The oldest surviving argument that mathematics underlies existence does not come from a physicist. It comes from a barefoot mystic in 530 BCE.
What did the brotherhood actually teach?
Two tiers. That much is established.
The akousmatikoi followed the rules — the dietary restrictions, the ritual observances, the behavioral codes — without necessarily engaging the theoretical core. The mathematikoi went further. They studied the numerical structure of reality directly. The division suggests Pythagoras understood something most teachers resist: not everyone is ready for the same knowledge at the same time.
Women were reportedly admitted. That detail appears in multiple ancient sources. It was unusual enough that the sources bothered to record it. In a world where philosophical communities were almost exclusively male, the Pythagorean brotherhood was an anomaly.
The dietary rules were not health advice. Pythagoras taught metempsychosis — the transmigration of souls through successive lives, including animal bodies. Eating meat became a moral problem. The animal you killed might carry a soul you once knew. He once recognized the soul of a deceased friend in the cry of a beaten dog, and reportedly asked that the dog be spared. Xenophanes of Colophon recorded that story around 530 BCE, not to praise it, but to mock it. The mockery confirms the teaching was real.

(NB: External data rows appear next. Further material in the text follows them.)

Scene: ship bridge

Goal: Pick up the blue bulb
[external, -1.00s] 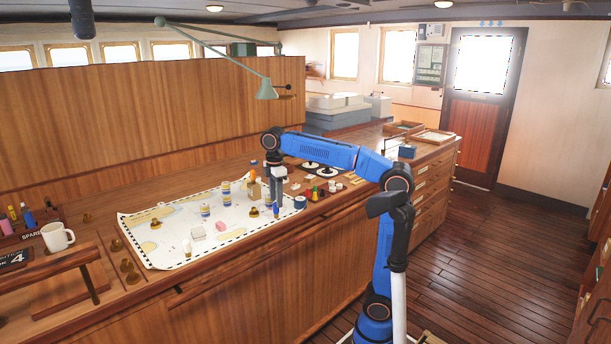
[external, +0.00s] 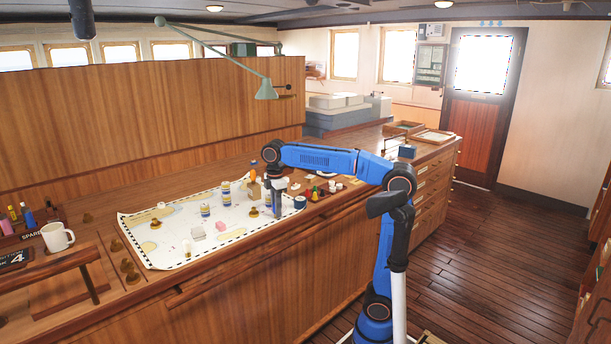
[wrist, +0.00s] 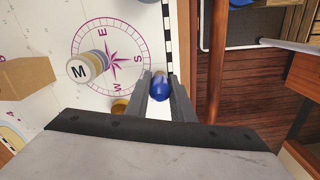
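The blue bulb (wrist: 160,88) stands near the right edge of the white chart (wrist: 40,25), beside the printed compass rose. In the wrist view it sits between the two fingers of my gripper (wrist: 160,92). The fingers are spread on both sides of it, and I see no clear closing on it. In the external view my gripper (external: 276,205) points straight down at the chart's right end, low over the surface. The bulb is mostly hidden by the fingers there.
A striped cylinder marked M (wrist: 78,69) and a tan block (wrist: 25,78) stand left of my gripper. A brass piece (wrist: 120,106) is close by on the left. A round blue-and-dark item (external: 299,203) is to the right. A white mug (external: 57,237) is far left.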

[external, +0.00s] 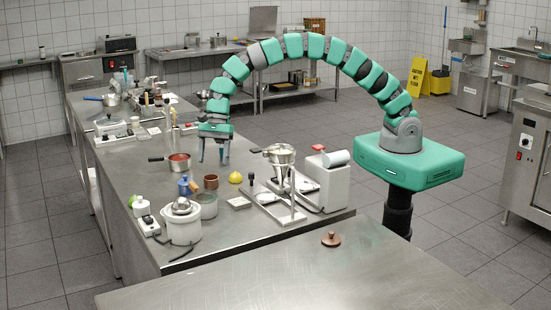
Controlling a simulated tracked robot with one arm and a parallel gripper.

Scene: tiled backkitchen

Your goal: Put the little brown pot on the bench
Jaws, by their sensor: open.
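A little brown pot (211,182) stands upright on the long steel counter (125,170), between a blue bottle-like item and a yellow lemon. My gripper (213,158) points down over the counter, behind the brown pot in this view. Its two fingers are apart with nothing visible between them. A steel bench top (300,275) fills the front of the view. A small brown lid-like piece with a knob (331,239) lies near its far edge.
Close to the pot are a red-filled saucepan (179,162), the blue item (184,187), a grey-green container (207,205), the lemon (235,177) and a white cooker (182,226). A scale-like machine (322,180) stands right. The front bench top is mostly bare.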

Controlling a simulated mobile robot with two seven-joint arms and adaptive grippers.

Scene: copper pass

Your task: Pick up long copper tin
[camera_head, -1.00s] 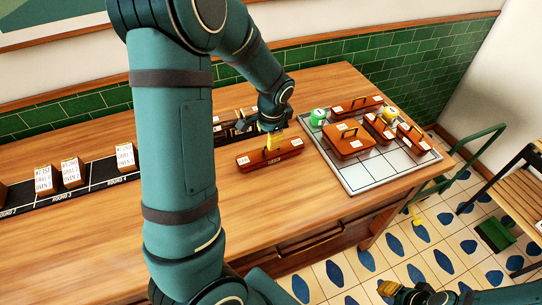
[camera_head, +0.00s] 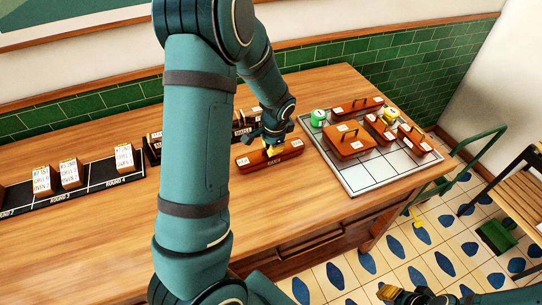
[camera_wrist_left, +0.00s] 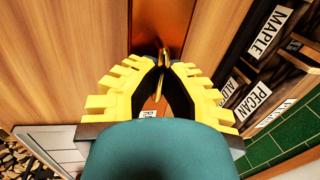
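The long copper tin (camera_head: 244,164) lies on the wooden counter, left of the gridded tray, with labels on its top and front. In the left wrist view its copper top (camera_wrist_left: 160,22) runs up from between the fingers. My left gripper (camera_head: 273,149) is low over the tin's middle and hides its handle in the head view. In the left wrist view the yellow fingers (camera_wrist_left: 162,72) stand apart, one on each side of the handle (camera_wrist_left: 161,58), with gaps visible. My right gripper (camera_head: 390,293) is at the bottom edge, partly cut off, away from the tin.
The gridded tray (camera_head: 352,184) holds several copper tins, a green round piece (camera_head: 318,118) and a yellow one (camera_head: 390,114). A dark rack with labels (camera_head: 152,150) stands behind the tin. Label cards stand on a black strip (camera_head: 100,182) at left. Bare counter lies in front.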

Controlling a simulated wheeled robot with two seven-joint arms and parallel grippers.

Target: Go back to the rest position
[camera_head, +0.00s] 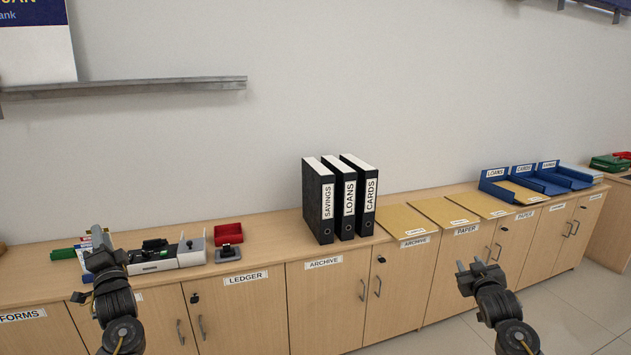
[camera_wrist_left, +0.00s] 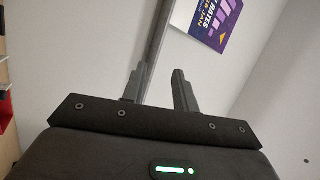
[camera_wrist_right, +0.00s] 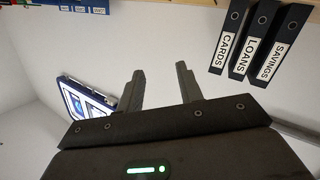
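My left gripper (camera_head: 88,284) is in front of the counter at the left in the head view. In the left wrist view its two fingers (camera_wrist_left: 160,88) stand apart with nothing between them. My right gripper (camera_head: 470,267) is in front of the cabinet doors right of centre in the head view. In the right wrist view its two fingers (camera_wrist_right: 161,88) are apart and empty. Both grippers are clear of the binders and trays.
Black binders (camera_head: 343,200) stand upright on the counter. Tan folders (camera_head: 444,211) lie to their right, with blue trays (camera_head: 527,182) beyond. A grey-white device (camera_head: 152,262), a stamp (camera_head: 228,253) and a red box (camera_head: 228,232) are at the left. A wall ledge (camera_head: 150,86) runs above.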

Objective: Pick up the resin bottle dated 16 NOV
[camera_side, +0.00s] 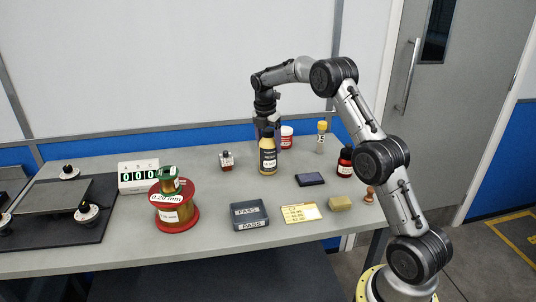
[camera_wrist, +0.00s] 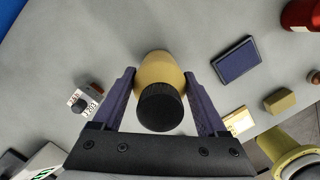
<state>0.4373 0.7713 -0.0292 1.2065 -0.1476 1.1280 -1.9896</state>
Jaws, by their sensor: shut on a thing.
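An amber-yellow bottle with a black cap and a dark label (camera_side: 268,157) stands upright on the grey bench in the side view. Its label is too small to read a date. My gripper (camera_side: 267,133) is above and around it. In the wrist view the bottle (camera_wrist: 155,68) is between my two purple fingers, with its black ribbed cap towards the camera. My gripper (camera_wrist: 160,92) is shut on this bottle. I cannot tell whether its base touches the bench. A dark red bottle with a black cap (camera_side: 345,162) stands to the right, its label also unreadable.
A white-and-red tub (camera_side: 287,137) and a yellow-capped vial (camera_side: 321,138) stand behind. A stamp (camera_side: 226,160) is left, a dark blue pad (camera_side: 310,179) right. A PASS tray (camera_side: 249,215), yellow card (camera_side: 300,212) and wire spools (camera_side: 174,208) are in front.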

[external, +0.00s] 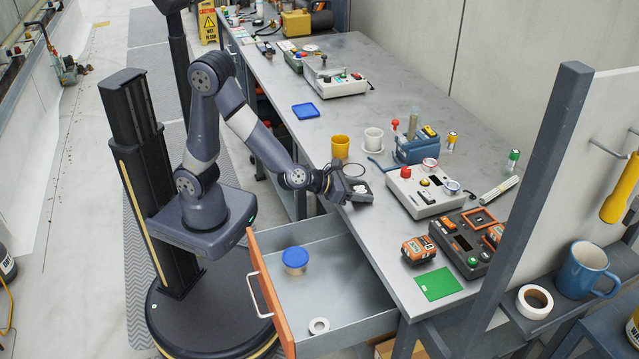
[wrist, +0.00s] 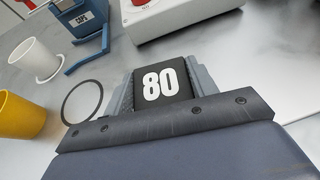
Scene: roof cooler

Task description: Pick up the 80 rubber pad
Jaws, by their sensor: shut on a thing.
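The 80 rubber pad is a black block with a white "80" on top, seen close in the wrist view (wrist: 160,85). It sits between the two grey fingers of my gripper (wrist: 158,92), which is shut on it. In the external view my gripper (external: 352,190) is low over the bench near its front edge, with the dark pad (external: 360,189) at its tip. I cannot tell whether the pad touches the bench top.
A black ring (wrist: 82,102), a yellow cup (external: 340,147) and a white cup (external: 372,139) stand close by. A grey control box (external: 422,190) is to the right. An open drawer (external: 345,290) juts out below the bench, holding a blue-lidded jar (external: 294,258) and a white roll (external: 319,326).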

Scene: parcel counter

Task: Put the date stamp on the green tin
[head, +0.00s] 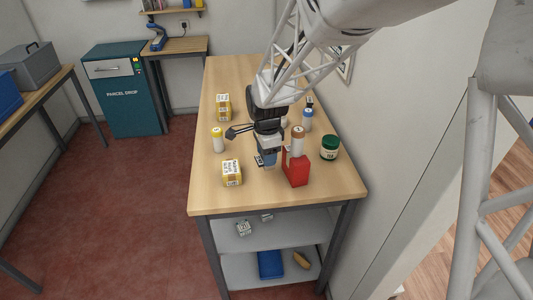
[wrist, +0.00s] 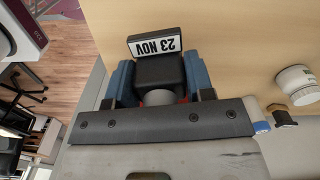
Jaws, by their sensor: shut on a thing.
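The date stamp (wrist: 158,72) is black, with a white label reading "23 NOV" that appears upside down in the wrist view. My gripper (wrist: 157,84) is shut on it, with a blue finger on each side. In the head view my gripper (head: 266,158) is over the front middle of the counter, and the stamp's labelled end (head: 258,161) shows just left of the fingers. The green tin (head: 330,148) stands upright near the counter's right edge, to the right of my gripper. The tin is not identifiable in the wrist view.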

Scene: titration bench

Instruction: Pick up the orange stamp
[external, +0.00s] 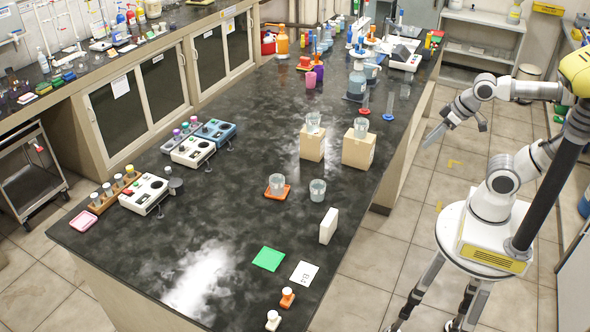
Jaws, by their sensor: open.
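The orange stamp (287,298) stands upright near the front right edge of the dark bench (225,235). It has an orange base and a small pale knob on top. A second, pale stamp (272,320) with an orange part stands just in front of it, nearer the edge. My gripper (429,139) is open and empty, off the right side of the bench over the floor, far from the stamp. The fingertips are small and dark in this view.
A white card (304,273) and a green sheet (268,258) lie behind the stamps. A white upright block (328,226), beakers (317,190) and two cardboard boxes (358,150) stand farther back along the right edge. The bench left of the green sheet is clear.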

This is metaphysics made practical. The rules of the table were not separate from the philosophy. They were the philosophy, lived out three times a day.
The dietary rules were not health advice. They were metaphysics made practical — the philosophy lived out three times a day.
The community accumulated real political influence in Croton and across southern Italy. That influence eventually became a liability.
Around 500 BCE, violence broke out against Pythagorean communities across the region. Meeting houses were burned. The exact causes are still debated — political rivalry, resentment of the brotherhood's secrecy, reaction against its accumulated power. The most organized expressions of insight attract the most organized resistance. The brotherhood scattered. Its ideas survived.
Pythagoras fled to Metapontum. He died there, probably around 495 BCE. The circumstances are disputed. The date is uncertain. The legend, however, was only beginning.
How did the cosmos get a voice?
The Pythagoreans made a discovery that changed music theory, cosmology, and the philosophy of science in a single observation. Concordant musical intervals — the ones that sound right to the ear — map to simple whole-number ratios. The octave is 2:1. The perfect fifth is 3:2. The perfect fourth is 4:3.
This was not a metaphor. It was a measurement. Stretch a string. Halve it. The pitch doubles. The mathematics was in the vibration.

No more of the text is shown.